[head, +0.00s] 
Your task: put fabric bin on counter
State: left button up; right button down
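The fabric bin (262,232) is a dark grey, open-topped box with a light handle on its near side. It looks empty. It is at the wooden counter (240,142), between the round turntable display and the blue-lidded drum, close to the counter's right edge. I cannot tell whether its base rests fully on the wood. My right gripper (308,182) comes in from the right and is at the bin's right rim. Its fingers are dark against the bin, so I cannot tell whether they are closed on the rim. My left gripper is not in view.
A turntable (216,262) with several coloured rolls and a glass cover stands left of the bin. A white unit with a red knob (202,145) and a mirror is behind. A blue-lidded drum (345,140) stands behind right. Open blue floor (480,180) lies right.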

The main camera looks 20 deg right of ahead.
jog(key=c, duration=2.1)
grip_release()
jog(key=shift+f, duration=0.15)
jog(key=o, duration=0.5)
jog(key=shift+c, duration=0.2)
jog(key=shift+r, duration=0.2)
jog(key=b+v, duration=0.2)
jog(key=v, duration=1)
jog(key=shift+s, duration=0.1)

----

▶ Given instruction: Extract the complete data, matching each line exactly.

▶ Exercise output:
[head, +0.00s] 
Your task: put fabric bin on counter
State: left button up; right button down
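The fabric bin (262,232) is a dark grey, open-topped box with a light handle on its near side. It looks empty. It is at the wooden counter (240,142), between the round turntable display and the blue-lidded drum, close to the counter's right edge. I cannot tell whether its base rests fully on the wood. My right gripper (308,182) comes in from the right and is at the bin's right rim. Its fingers are dark against the bin, so I cannot tell whether they are closed on the rim. My left gripper is not in view.
A turntable (216,262) with several coloured rolls and a glass cover stands left of the bin. A white unit with a red knob (202,145) and a mirror is behind. A blue-lidded drum (345,140) stands behind right. Open blue floor (480,180) lies right.

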The main camera looks 20 deg right of ahead.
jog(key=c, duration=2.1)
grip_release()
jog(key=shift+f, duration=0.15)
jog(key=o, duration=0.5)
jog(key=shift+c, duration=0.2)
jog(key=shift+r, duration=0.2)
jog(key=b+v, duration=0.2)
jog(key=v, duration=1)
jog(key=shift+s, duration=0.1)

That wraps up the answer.